Program management has evolved from the complexity created by a number of interrelated projects and multiple stakeholders involved; from the need to span from strategy to operations and from the ambiguity involved in constantly emergent decision-making. Agile methods were developed to deal with projects that could not be dealt with using traditional project management methodology. Projects that are complex, involving many unknowns in terms of design and the effect that results have on expected benefits cannot be managed using traditional project management methods.

In 2001 a group of thinkers of what was then called “lightweight methods” issued the “Agile Manifesto to tackle complex, fast-moving IT programming projects.

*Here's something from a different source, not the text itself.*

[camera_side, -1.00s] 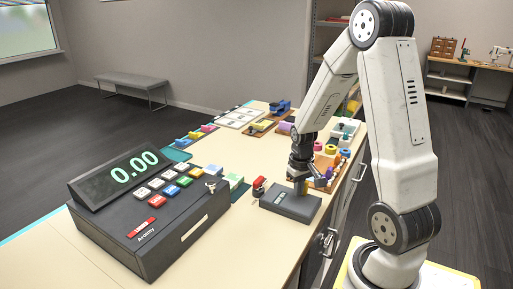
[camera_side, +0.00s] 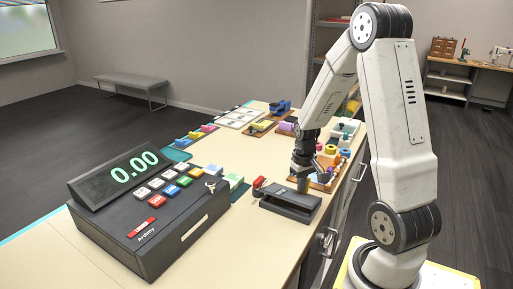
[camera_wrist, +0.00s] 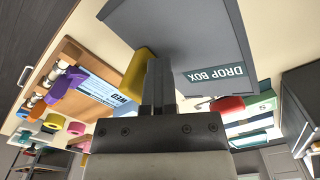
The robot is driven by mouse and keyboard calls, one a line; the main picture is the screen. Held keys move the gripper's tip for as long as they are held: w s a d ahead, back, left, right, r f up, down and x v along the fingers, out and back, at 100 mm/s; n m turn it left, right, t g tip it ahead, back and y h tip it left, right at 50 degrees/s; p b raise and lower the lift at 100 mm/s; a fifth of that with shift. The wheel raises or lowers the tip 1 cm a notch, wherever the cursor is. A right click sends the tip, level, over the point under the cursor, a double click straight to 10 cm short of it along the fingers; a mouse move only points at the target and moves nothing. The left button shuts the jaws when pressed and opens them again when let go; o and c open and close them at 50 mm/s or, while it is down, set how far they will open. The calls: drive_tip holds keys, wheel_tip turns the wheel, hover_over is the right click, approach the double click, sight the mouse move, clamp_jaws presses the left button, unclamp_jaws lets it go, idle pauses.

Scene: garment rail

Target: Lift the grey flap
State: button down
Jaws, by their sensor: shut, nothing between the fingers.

This Manifesto states four basic ideas:

- Responding to change over following a plan
- Working software (measurable results) over comprehensive documentation
- Individuals and interactions over processes and tools
- Customer collaboration over contract negotiation

These principles are shared by program management.

- Agile Management and Program Management are based on the concept of a series of mutually reinforcing decisions that form a coherent whole aimed at achieving expected benefits.

- Both program and agile management evolve in an iterative way and are constantly realigned, based on measured results, to ensure they deliver stakeholder value.

- Both put the emphasis on simple governance systems that require minimal bureaucracy and rely on regular decision meetings where all key stakeholders are present.

- Both put a great focus stakeholder engagement and team empowerment rather than formal top-down relationships.

In today’s context, there is a need to manage ambiguity and high uncertainty. Whereas the ambiguity of programs and the inability to precisely predict results was a major hurdle in its acceptance by top management, this has started to change with the rising popularity of agile principles and culture. It has convinced many managers that you can be both adaptive and predictive in a relatively organised way.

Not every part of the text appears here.